The prophecy of legalized same-sex marriage is rooted in exit poll numbers from last November which showed that 61 percent of 18- to 29-year-olds voted against Proposition 8 , the ballot measure that banned gay marriage.

You hear it on the street all the time – how the bigots will die off and be replaced by young progressives. But the traditional marriage movement is banking on young people switching sides.

"Young people mature as they grow older. Their views change when they marry and have their own children," Schubert said.

What traditional marriage supporters have in their favor is the fact that gay marriage has not been approved by voters in any state. It's the law in a handful of states – as it was briefly in California – by virtue of court orders or legislative action.

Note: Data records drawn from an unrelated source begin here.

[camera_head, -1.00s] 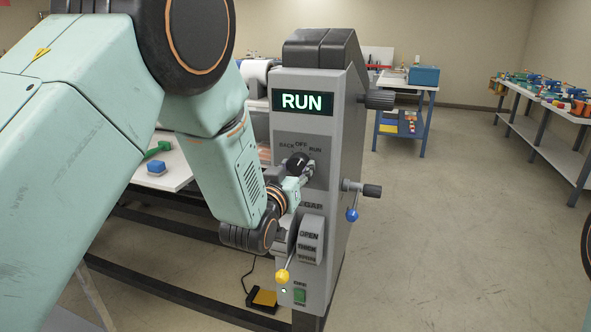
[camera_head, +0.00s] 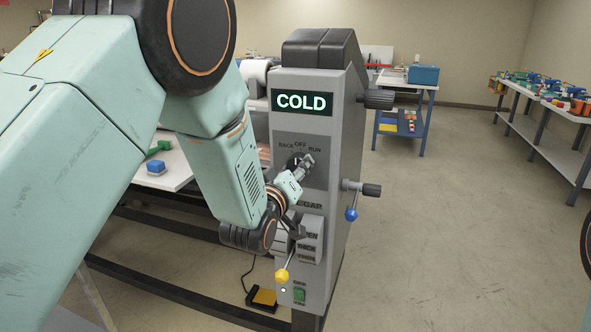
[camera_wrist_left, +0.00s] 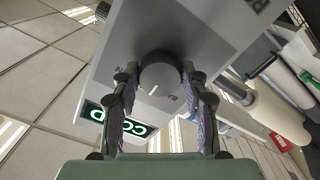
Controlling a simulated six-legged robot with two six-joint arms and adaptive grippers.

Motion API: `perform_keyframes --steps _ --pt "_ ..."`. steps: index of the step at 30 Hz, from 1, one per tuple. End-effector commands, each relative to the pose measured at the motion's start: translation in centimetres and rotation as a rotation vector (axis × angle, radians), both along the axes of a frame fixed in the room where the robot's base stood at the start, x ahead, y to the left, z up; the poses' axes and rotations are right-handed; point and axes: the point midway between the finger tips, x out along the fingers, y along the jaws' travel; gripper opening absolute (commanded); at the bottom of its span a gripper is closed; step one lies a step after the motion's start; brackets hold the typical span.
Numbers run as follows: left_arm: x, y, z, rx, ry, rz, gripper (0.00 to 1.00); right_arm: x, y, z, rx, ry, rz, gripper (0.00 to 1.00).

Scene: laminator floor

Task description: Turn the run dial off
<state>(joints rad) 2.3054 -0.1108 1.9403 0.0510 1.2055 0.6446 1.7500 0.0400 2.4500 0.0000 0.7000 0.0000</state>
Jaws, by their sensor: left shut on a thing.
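The run dial (camera_head: 294,163) is a round dark knob on the grey front panel of the machine, below the labels BACK, OFF and RUN. My left gripper (camera_head: 306,167) is shut on it and partly covers it in the head view. In the left wrist view the dial (camera_wrist_left: 160,74) sits between the two fingers of the gripper (camera_wrist_left: 160,88), one on each side. Its short white mark points to the side where the display is. The display (camera_head: 303,101) reads COLD in green-white letters. My right gripper is not in view.
Below the dial are a gap selector (camera_head: 310,240), a yellow-knobbed lever (camera_head: 282,275) and a green switch (camera_head: 299,296). A blue-knobbed crank (camera_head: 352,214) sticks out at the machine's right side. The floor to the right is clear up to the side bench (camera_head: 550,140).

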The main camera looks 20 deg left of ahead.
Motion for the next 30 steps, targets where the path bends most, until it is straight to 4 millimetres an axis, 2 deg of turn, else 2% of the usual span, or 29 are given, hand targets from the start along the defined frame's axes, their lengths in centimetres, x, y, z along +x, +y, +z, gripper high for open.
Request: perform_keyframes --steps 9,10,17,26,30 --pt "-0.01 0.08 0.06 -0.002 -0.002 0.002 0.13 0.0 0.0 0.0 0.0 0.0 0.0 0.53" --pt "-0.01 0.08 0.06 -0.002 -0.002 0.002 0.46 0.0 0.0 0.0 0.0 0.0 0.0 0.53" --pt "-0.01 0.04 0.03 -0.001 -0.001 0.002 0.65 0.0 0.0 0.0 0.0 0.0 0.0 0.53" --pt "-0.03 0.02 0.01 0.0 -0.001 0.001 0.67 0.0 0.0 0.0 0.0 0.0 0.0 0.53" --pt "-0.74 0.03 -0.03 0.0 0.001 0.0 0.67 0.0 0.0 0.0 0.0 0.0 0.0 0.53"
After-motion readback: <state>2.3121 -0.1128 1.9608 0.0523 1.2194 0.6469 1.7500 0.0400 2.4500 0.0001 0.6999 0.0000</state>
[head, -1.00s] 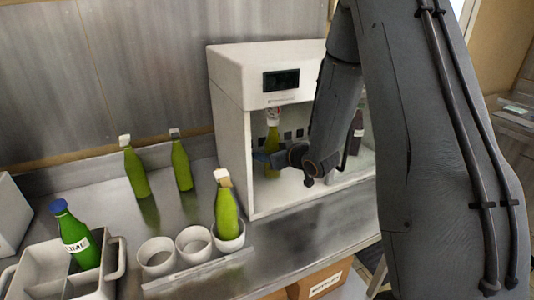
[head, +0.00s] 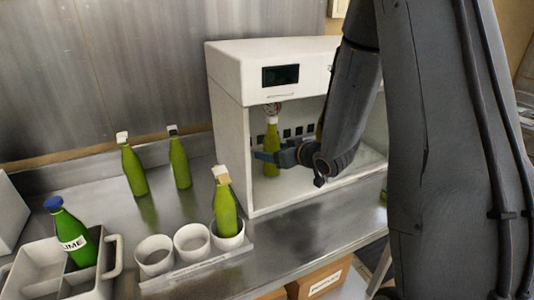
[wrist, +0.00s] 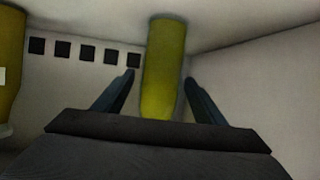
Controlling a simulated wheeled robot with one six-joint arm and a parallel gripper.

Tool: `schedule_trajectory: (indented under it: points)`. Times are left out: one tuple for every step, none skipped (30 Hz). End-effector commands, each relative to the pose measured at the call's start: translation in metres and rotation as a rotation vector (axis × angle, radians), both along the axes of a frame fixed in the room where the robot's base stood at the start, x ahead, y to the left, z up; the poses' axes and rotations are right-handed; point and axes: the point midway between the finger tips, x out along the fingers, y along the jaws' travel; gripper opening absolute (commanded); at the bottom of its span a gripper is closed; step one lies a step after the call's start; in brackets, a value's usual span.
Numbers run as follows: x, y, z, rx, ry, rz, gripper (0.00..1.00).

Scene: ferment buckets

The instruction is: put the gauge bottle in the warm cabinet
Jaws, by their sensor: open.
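The gauge bottle (head: 271,145) is yellow-green, with a round gauge (head: 272,109) at its top. It stands upright inside the white warm cabinet (head: 229,150), near the left wall. My gripper (head: 264,156) is inside the cabinet at mid-height of the bottle, and a finger crosses in front of it. In the wrist view the open fingers (wrist: 160,95) lie to either side of a yellow-green bottle (wrist: 163,65). Whether they touch it cannot be told. The palm hides the lower part there.
Another yellow bottle (wrist: 10,65) shows at the wrist view's left edge. Outside, two green bottles (head: 133,168) stand at the back. A capped bottle (head: 226,210) stands in the right cup of a cup row (head: 155,256).

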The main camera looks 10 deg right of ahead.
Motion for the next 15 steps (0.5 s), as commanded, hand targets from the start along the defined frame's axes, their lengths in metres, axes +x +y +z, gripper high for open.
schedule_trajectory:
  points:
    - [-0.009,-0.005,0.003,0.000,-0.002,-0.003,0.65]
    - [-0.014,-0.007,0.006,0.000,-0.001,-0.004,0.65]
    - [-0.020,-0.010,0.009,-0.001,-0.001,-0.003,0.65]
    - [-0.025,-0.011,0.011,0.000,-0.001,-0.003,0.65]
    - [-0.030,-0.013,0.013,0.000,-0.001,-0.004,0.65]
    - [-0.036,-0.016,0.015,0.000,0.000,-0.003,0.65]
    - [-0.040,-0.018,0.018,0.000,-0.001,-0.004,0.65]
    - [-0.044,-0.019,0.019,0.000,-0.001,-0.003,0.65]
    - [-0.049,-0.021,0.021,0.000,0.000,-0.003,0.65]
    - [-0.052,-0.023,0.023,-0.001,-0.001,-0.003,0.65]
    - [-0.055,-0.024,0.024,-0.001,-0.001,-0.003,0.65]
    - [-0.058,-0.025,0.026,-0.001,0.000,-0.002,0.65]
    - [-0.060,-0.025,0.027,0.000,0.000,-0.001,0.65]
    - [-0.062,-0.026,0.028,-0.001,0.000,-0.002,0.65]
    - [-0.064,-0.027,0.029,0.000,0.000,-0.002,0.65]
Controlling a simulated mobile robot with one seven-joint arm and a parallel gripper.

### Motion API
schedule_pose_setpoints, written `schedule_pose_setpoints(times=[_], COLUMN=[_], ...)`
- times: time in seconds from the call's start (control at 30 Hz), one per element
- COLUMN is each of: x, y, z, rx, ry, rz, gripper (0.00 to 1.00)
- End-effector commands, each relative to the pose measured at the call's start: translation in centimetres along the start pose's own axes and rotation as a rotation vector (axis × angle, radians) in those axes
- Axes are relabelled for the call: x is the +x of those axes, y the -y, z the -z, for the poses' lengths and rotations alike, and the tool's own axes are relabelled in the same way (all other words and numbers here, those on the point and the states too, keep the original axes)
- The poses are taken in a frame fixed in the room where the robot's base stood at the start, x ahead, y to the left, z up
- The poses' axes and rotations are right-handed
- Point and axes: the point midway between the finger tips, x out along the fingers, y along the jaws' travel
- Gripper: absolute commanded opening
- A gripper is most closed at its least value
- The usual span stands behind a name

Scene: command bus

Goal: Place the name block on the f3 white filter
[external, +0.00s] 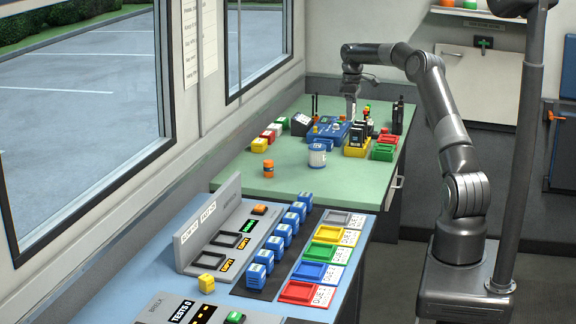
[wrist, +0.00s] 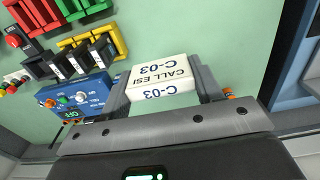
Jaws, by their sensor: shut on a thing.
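My gripper (wrist: 162,90) is shut on a white block (wrist: 160,75) printed "CALL ESI C-03", one finger on each side. In the external view my gripper (external: 351,112) hangs over the far part of the green table, by the blue device; the block cannot be made out there. No label reading f3 is legible.
Yellow (external: 327,234), green (external: 320,252), blue (external: 310,271) and red (external: 298,292) trays continue that row. Several blue blocks (external: 283,231) line a black strip beside them. Black radios (external: 397,117) stand right of my gripper.

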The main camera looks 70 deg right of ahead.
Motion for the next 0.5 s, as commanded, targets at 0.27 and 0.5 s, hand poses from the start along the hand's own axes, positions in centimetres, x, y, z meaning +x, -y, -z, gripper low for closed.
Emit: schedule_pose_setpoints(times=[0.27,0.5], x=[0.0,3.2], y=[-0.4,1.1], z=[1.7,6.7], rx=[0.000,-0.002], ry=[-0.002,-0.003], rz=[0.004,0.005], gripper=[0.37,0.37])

California's highest court on Tuesday declined to undo the will of the people at the ballot box. So now Schubert waits for the inevitable next ballot box challenge. He's readying big-money donors to maintain the support of Latinos and African Americans, who voted against gay marriage in a big way last November.

Put bluntly, Schubert's side won last time because they wanted it more. So the question to gay marriage advocates is: How badly do you want it?

If the answer is a campaign of political rhetoric about inevitability, gay marriage will never become law in California. The other side is too strong for that.